Exactly the lines from the start of the data through the line containing "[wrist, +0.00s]" should be output, with both ends kept and nothing added.

* **Recorded data**:

+-------+

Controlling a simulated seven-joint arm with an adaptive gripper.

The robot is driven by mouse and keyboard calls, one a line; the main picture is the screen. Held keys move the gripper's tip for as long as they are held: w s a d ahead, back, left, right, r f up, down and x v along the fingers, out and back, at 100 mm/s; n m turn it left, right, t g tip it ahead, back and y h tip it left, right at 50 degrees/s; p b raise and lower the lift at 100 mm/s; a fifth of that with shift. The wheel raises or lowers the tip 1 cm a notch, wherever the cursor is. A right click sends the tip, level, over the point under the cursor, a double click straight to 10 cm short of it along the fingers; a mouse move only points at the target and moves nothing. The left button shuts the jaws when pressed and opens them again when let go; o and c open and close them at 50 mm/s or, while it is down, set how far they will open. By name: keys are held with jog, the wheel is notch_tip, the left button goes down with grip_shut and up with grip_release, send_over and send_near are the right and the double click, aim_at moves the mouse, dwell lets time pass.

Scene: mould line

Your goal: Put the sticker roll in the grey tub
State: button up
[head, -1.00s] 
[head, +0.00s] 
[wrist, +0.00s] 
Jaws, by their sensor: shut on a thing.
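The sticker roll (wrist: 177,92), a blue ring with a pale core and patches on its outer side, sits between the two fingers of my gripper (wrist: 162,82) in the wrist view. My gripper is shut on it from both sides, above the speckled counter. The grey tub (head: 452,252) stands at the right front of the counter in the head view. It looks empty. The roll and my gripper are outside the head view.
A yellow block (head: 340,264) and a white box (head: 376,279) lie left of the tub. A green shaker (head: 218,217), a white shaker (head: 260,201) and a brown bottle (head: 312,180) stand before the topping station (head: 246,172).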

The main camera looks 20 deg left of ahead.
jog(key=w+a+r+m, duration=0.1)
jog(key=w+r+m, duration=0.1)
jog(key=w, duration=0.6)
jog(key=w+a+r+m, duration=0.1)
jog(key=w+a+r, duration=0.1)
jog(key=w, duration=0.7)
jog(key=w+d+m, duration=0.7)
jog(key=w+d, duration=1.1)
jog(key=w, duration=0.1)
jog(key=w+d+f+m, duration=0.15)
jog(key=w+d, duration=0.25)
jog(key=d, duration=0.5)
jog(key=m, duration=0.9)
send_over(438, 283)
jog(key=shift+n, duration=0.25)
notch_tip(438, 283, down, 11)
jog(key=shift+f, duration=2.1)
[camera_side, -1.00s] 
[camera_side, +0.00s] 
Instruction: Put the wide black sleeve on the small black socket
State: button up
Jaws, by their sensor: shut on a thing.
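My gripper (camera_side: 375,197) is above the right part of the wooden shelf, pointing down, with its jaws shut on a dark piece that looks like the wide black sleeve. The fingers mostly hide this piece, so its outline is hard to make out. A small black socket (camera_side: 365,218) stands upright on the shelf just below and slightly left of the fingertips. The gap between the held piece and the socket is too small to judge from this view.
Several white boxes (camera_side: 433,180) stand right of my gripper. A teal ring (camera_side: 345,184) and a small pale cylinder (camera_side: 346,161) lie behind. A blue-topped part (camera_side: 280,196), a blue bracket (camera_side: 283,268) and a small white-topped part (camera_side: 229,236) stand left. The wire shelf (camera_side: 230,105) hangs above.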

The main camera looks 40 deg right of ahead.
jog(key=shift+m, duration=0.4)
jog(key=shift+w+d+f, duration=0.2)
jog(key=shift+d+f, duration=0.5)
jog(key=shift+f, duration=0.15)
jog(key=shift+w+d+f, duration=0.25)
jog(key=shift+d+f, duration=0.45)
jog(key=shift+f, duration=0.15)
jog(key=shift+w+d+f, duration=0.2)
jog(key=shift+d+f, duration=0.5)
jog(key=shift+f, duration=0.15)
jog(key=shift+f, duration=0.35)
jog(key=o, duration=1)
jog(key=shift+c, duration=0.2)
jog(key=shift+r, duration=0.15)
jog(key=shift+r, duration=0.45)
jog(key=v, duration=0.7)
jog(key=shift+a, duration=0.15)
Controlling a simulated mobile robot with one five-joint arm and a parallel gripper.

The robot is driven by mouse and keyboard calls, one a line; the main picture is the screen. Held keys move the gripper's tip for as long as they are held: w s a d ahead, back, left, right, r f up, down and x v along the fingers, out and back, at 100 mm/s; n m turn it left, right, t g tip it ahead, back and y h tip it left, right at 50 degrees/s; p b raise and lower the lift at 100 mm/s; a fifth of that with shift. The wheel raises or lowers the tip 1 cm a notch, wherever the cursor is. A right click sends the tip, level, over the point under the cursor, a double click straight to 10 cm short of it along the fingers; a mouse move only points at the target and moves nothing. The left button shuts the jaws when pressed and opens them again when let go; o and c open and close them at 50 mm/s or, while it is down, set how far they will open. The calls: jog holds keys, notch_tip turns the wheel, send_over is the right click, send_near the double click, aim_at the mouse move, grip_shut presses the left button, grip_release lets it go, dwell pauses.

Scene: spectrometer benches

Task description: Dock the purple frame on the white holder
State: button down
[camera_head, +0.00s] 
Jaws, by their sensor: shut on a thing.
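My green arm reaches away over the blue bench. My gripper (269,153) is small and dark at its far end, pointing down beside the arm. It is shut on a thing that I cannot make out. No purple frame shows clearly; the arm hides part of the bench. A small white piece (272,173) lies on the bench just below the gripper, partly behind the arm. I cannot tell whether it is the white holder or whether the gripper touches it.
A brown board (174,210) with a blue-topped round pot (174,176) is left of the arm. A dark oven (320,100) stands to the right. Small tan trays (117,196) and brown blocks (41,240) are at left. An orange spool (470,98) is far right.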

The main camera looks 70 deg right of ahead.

+-------+

* **Exercise response**:
Controlling a simulated seven-joint arm with an adaptive gripper.

The robot is driven by mouse and keyboard calls, one a line; the main picture is the screen. Held keys move the gripper's tip for as long as they are held: w s a d ahead, back, left, right, r f up, down and x v along the fingers, out and back, at 100 mm/s; n m turn it left, right, t g tip it ahead, back and y h tip it left, right at 50 degrees/s; p b raise and lower the lift at 100 mm/s; a fifth of that with shift. The wheel raises or lowers the tip 1 cm a notch, wherever the cursor is. A right click sends the tip, level, over the point under the cursor, a double click straight to 10 cm short of it along the fingers; a mouse move only points at the target and moves nothing. The left button shuts the jaws when pressed and opens them again when let go; o and c open and close them at 50 mm/s or, while it is down, set how far they will open. By name: keys are held with jog, the wheel is notch_tip, the left button goes down with grip_shut and up with grip_release, send_over and send_near are the right and the double click, aim_at moves the mouse, dwell lets time pass.

Scene: mould line

Your goal: Put the sticker roll in the grey tub
State: button up
[head, -1.00s] 
[head, +0.00s] 
[wrist, +0.00s] 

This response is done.